The success was especially apparent in the Rams’ Week 9 victory over the Seattle Seahawks. In that game, Verse had a sack, Fiske had two, Kinchens had two interceptions and Davis had half a sack.

Fiske is one of two rookies this season to record multiple sacks in a game, according to ESPN Research. The Rams paid a significant cost to trade up for him. According to ESPN’s draft pick valuations, Los Angeles’ trade of picks No. 52, 155 and a 2025 second to Carolina for pick No. 39 was the most expensive Day 2 “overpay” of at least the past six drafts.
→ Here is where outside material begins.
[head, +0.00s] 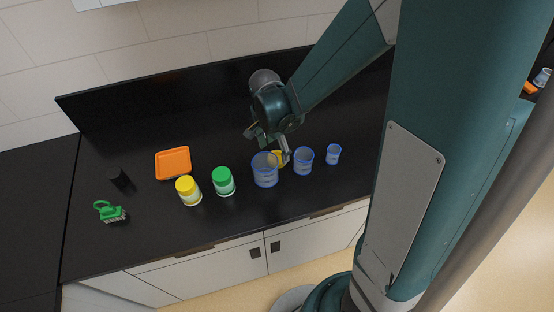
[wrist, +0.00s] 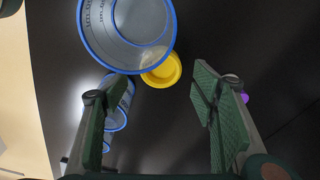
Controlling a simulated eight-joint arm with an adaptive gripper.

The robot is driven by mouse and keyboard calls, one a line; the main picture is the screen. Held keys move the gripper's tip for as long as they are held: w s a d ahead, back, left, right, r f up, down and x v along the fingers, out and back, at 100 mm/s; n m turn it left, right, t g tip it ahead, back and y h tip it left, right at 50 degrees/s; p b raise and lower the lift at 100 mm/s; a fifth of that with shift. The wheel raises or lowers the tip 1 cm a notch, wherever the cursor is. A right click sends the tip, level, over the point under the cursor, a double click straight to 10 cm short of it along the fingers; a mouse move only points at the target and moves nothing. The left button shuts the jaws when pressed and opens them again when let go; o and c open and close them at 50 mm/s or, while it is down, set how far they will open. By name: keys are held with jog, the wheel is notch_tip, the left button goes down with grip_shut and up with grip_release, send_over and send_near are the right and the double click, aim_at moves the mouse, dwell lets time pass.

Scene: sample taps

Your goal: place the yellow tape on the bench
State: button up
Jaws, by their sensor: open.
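The yellow tape (head: 277,156) is a small round yellow piece on the black bench (head: 225,145), behind a blue-rimmed clear cup (head: 265,176) that hides part of it. In the wrist view the tape (wrist: 162,71) shows as a yellow disc beside the rim of the large cup (wrist: 88,30). My gripper (head: 268,146) is low over the bench, just behind that cup. In the wrist view its two green-padded fingers (wrist: 152,92) are wide apart, with the tape lying ahead of the gap between them. Nothing is held.
Two smaller blue-rimmed cups (head: 303,162) (head: 333,154) stand to the right. Green-lidded (head: 223,181) and yellow-lidded (head: 188,191) jars, an orange tray (head: 173,163), a black cylinder (head: 118,177) and a green brush (head: 110,212) stand left. A purple thing (wrist: 244,97) shows behind one finger.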

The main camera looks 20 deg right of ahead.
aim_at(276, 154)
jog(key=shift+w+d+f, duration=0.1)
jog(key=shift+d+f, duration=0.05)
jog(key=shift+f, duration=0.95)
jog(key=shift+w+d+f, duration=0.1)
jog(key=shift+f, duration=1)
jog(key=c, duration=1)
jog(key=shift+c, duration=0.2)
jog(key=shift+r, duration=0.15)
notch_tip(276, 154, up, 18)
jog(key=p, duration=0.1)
“There was an investment in this draft class, especially when you look at Jared Verse and Braden Fiske,” McVay said. “I thought both of those guys made their presence felt in a big way [against Seattle]. I thought [Week 9] was kind of a coming-out party for Braden Fiske in a way. He’s done some really good things. It’s tough that he only was charted with two sacks. He sure had an impact on a lot more than that when you go back and you watch the film.”

It is Verse’ attitude and edge on the field that stood out to McVay in the draft process and his “toughness” reminded him of Donald and Ramsey.

“He’s got some s— to him that I really like,” McVay said of Verse. “That’s been big for our defense. I think guys feed off that and it’s a good thing. You need some guys like that. Aaron [Donald] had that to him too. He just might not have talked as loud, but the way he would stare a hole through people they knew. Ramsey was like that.

“Sometimes those best defensive players, they have some stuff to them that you’re like, ‘Oh man, we need that.’ You need that edge, that energy, that swagger and Jared Verse definitely has that.”

And while Snead and McVay were adamant all offseason that replacing Donald — a future Hall of Famer — was not a task for one player, it is also clear that they have built a group they hope can be the core of their next Super Bowl team. One built through the draft.